One alternative studied at the meeting was to declare a large dividend to Newmont shareholders, which would add debt to the company's books and make a Pickens' debt-driven takeover bid more difficult to finance.

In London the next day, CGF's board was growing impatient with Newmont and its financial advisers, Goldman, Sachs & Co. and Kidder, Peabody & Co.

"Goldman's useless, Kidder trying," notes describing the meeting said. "{Newmont} is close to panic. ... Marked difference between experience of our, their advisers." CGF's financial adviser was First Boston Corp. merger specialist Joe Perella.

One of the necessary conditions for Newmont's board to reject Pickens $95-a-share takeover bid was an opinion from its financial advisers that the offer was inadequate because the value of the company was higher.

The CGF notes asked whether such an opinion could be obtained by persuasion. "GRP {Newmont Chairman Parker} persuading bankers to get value up?" the notes said. "Wish to deny it to board because of ritual way in which approaching things -- decisions have to be justified from commercial viewpoint."

While CGF owned 26 percent of Newmont, CGF itself was about 29 percent owned by Minorco, a Bermuda company controlled by South African investors, including wealthy diamond magnate Harry Oppenheimer. First Boston apparently advised CGF that it was better to keep Minorco and Oppenheimer out of any takeover defense plans.

"Inclusion of Minorco seen by our advisors as sort of mistake Pickens looking for -- he could present himself as battling against Oppenheim {er}."

"Would be boon to Pickens to involve SA {South Africa}" Perella indicated, according to the notes.

Oppenheimer has had some involvement with the Newmont affair, even from afar. At the Sept. 2 CGF board meeting, questions included, "Is Minorco ready to buy {Newmont stock} at $100?" and "Are CGF sellers {of Newmont stock} at $100-Harry {Oppenheimer} asked?"

Sources said these and other notes were not meant to be official corporate minutes and were preliminary notes from which corporate minutes would later be written.

At each of the CGF and Newmont meetings, a variety of defensive responses to Pickens was discussed. The Sept. 4 Newmont meeting seemed to sum up the fear of Pickens.

"Several dirs. {directors} believe Bd {board} has reas {reason} to be apprehensive of coercive move by P {Pickens} wh {which} cd {could} result in change of control at an inadequate price."

On Sept. 10, Newmont directors heard reports from Kidder and Goldman indicating the Pickens' $95 a share offer was "inadequate." One analysis indicated Newmont was worth $103 to $107 a share, which must have given directors some cause for concern when Pickens raised his offer to $105 a share five days later.

Meanwhile, in London, the CGF board was meeting once again to consider its options, including buying Pickens' holdings in Newmont. However, the directors feared Pickens would not sell out, even at a premium, unless something were offered to the other shareholders.

"He cannot agree to be total greenmailer -- affects his image," the notes said.

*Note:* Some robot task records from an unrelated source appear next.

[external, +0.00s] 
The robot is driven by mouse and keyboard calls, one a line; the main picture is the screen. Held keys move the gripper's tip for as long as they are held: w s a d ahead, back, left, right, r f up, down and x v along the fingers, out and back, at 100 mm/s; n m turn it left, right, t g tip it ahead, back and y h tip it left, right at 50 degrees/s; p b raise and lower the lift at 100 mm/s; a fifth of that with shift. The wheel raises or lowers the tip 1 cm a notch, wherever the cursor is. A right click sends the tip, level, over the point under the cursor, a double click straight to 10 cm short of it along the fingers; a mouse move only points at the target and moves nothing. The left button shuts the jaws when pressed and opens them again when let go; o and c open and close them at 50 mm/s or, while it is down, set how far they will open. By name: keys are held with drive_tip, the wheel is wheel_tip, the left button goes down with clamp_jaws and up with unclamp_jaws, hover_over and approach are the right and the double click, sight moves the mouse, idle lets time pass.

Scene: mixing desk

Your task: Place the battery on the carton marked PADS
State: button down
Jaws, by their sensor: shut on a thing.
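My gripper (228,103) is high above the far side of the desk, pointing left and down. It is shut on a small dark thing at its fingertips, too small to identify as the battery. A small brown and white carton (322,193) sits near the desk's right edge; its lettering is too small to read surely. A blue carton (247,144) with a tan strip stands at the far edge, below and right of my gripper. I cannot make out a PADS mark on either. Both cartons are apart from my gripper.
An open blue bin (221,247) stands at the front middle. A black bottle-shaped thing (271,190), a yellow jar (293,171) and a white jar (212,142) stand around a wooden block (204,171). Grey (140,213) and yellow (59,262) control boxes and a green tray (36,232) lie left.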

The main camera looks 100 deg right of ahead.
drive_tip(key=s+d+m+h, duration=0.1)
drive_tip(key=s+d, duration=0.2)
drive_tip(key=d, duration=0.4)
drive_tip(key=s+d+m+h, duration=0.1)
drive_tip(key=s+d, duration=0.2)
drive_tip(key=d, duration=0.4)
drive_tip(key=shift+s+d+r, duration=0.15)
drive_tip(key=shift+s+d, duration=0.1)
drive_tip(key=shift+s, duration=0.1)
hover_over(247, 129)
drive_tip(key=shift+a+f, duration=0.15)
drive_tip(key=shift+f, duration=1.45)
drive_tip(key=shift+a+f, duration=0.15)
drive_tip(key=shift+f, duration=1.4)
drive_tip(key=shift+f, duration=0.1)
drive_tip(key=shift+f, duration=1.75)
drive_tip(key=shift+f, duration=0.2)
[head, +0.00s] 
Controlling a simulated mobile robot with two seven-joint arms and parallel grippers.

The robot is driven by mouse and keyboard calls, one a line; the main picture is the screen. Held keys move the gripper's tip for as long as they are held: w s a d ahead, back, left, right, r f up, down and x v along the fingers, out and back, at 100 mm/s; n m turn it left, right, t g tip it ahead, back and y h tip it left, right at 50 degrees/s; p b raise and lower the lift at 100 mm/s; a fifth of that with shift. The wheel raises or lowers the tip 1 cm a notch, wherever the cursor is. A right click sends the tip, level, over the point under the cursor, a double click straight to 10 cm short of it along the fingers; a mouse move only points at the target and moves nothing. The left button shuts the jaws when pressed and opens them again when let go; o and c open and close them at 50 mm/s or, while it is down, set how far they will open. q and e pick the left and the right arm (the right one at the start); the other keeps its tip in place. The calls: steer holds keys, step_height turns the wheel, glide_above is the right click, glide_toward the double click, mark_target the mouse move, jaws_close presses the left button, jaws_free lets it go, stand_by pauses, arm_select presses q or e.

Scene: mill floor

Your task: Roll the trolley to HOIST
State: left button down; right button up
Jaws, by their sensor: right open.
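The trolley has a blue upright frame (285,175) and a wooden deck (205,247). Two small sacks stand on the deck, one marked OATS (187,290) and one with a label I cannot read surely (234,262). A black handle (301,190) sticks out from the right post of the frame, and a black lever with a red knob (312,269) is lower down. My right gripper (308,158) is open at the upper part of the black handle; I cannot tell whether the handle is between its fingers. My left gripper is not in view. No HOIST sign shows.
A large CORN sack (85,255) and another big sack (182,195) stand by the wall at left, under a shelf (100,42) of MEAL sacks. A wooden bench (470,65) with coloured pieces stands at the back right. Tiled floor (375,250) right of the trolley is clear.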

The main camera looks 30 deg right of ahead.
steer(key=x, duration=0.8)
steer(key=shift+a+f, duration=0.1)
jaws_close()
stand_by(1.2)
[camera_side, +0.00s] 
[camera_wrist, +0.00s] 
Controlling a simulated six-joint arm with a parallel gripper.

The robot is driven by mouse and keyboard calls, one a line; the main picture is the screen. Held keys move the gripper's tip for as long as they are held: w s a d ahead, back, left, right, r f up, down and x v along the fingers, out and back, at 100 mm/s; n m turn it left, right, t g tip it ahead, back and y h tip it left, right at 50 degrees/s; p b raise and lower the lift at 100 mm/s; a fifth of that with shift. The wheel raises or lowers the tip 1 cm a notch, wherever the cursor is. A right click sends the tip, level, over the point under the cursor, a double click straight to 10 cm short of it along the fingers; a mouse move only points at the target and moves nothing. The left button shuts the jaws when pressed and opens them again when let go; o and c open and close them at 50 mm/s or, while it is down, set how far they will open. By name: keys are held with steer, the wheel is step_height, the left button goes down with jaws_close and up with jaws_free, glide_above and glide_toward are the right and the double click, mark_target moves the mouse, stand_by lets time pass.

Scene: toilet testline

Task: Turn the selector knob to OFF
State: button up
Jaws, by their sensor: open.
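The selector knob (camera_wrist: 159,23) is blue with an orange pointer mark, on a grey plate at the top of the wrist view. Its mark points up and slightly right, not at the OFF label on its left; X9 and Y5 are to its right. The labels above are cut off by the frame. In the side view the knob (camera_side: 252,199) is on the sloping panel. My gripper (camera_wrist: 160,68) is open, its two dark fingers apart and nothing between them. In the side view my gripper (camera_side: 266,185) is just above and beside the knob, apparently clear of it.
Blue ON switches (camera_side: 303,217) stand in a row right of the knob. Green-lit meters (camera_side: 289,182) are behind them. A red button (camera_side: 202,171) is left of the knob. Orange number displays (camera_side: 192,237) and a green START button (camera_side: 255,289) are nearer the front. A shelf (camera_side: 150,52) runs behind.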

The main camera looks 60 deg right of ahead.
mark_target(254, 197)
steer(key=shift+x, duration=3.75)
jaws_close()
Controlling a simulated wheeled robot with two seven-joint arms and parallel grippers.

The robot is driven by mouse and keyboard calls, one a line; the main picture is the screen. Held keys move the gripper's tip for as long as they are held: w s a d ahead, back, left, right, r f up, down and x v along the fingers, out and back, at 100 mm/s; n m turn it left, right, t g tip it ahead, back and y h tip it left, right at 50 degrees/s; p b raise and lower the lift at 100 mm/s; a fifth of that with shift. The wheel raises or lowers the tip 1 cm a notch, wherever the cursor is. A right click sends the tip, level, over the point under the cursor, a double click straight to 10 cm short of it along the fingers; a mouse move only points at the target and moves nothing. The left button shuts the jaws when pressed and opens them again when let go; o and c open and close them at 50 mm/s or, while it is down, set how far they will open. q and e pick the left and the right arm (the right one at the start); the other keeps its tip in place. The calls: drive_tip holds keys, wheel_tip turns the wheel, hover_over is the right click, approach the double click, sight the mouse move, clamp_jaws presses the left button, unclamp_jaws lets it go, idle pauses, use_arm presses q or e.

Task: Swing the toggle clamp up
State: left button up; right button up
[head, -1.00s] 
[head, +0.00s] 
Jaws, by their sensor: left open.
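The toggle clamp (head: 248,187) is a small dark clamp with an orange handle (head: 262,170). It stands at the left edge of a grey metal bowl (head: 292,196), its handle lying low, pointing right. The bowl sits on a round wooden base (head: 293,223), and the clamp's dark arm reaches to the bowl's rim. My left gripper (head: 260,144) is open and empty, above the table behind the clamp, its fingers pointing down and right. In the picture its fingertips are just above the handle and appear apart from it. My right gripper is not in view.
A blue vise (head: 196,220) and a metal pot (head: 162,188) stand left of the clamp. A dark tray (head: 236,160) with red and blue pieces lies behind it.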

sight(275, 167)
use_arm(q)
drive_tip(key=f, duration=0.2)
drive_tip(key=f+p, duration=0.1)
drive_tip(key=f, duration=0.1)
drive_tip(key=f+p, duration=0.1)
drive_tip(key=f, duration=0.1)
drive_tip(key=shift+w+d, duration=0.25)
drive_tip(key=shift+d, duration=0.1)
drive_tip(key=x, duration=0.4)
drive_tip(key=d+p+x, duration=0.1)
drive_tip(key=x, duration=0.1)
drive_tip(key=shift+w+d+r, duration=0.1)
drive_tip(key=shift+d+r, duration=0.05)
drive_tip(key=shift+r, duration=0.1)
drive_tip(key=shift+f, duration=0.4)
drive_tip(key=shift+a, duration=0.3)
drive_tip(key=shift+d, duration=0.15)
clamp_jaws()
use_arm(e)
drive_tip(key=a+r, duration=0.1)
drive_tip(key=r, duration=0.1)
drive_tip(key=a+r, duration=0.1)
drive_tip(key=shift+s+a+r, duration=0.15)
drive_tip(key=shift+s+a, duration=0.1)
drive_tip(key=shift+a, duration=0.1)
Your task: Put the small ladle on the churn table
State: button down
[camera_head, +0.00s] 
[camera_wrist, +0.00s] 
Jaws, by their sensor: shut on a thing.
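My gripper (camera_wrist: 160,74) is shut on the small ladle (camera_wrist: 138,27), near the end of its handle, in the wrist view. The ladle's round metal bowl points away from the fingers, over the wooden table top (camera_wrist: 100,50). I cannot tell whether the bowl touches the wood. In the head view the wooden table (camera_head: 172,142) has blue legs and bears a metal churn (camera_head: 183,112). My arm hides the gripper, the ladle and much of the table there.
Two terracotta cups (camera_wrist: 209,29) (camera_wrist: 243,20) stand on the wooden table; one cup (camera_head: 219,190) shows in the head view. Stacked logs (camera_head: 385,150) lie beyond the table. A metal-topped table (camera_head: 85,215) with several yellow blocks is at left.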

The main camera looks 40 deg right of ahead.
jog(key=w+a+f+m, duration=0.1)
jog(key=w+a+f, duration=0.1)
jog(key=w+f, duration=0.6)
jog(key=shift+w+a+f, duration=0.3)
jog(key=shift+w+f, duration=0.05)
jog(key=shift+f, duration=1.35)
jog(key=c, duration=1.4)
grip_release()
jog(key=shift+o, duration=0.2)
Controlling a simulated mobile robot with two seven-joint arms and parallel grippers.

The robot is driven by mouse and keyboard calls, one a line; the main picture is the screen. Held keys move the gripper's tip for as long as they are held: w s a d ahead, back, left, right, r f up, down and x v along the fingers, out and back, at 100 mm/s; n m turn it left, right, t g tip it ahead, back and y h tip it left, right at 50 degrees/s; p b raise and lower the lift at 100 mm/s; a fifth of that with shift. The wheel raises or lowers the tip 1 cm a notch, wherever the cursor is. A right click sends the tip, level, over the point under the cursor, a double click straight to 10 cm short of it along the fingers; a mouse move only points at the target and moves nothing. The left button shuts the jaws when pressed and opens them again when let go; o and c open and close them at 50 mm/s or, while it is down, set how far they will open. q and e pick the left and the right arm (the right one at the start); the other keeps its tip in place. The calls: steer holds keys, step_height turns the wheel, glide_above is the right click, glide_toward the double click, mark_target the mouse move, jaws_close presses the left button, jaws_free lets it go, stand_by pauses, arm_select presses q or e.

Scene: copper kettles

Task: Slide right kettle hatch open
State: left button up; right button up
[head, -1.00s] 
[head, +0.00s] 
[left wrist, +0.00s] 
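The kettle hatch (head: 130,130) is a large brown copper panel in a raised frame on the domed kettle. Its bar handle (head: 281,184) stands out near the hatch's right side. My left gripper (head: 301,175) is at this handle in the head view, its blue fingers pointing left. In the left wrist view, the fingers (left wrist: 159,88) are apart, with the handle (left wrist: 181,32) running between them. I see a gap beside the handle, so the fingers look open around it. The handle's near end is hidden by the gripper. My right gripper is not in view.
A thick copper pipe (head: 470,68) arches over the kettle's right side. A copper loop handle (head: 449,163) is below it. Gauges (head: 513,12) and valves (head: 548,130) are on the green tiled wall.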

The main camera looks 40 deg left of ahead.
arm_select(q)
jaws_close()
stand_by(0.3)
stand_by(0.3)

On Sept. 15, Pickens raised his offer to $105 a share and the pressure on Newmont and CGF to act increased. But a new Wall Street analysis indicated the company was now544698226more than Pickens bid, based on a revaluation of certain Newmont assets.

In a Newmont board meeting on Sept. 18, various options were considered, including payment of a large cash dividend financed with heavy borrowings, the distribution to stockholders of ownership of certain Newmont properties and an attempt to find a "white knight" friendly buyer.

In the end, the company opted to pay a $33 a share dividend to all shareholders, including Pickens. The move was designed to give all stockholders increased cash value and to diminish some of the company's borrowing power to frustrate Pickens. The Newmont dividend was announced on Sept. 21.

In a costly part of the defense strategy, CGF abandoned its initial plans not to put additional capital into Newmont.

CGF purchased about 15.5 million Newmont shares for more than $1 billion, which increased CGF's holdings to 49.9 percent through an aggressive one-day purchase known as a "street sweep."

Following the recent stock market collapse, CGF has a paper loss on its purchases of more than $500 million, sources said.

Meanwhile, Pickens, who once had a $200 million paper profit on his holdings in Newmont, saw it shrink to about $5 million.

Pickens is contesting the defensive actions taken by Newmont and CGF to defeat his offer and has asked the Delaware Supreme Court either to force CGF to sell its Newmont shares or to strip the shares of their voting rights.

Pickens has an offer to buy Newmont shares outstanding, but the viability and terms of that offer are likely to be dictated by the Delaware court decision.

Pickens claims the CGF purchases of the large block of Newmont shares violated securities laws and that directors of both companies breached their duties to maximize value for shareholders through defensive maneuvers.

Pickens still claims to be interested in obtaining control of Newmont, if the Delaware court rules in his favor.

"Give me relief and then let's talk about what we can do," said David Batchelder, a top Pickens' executive.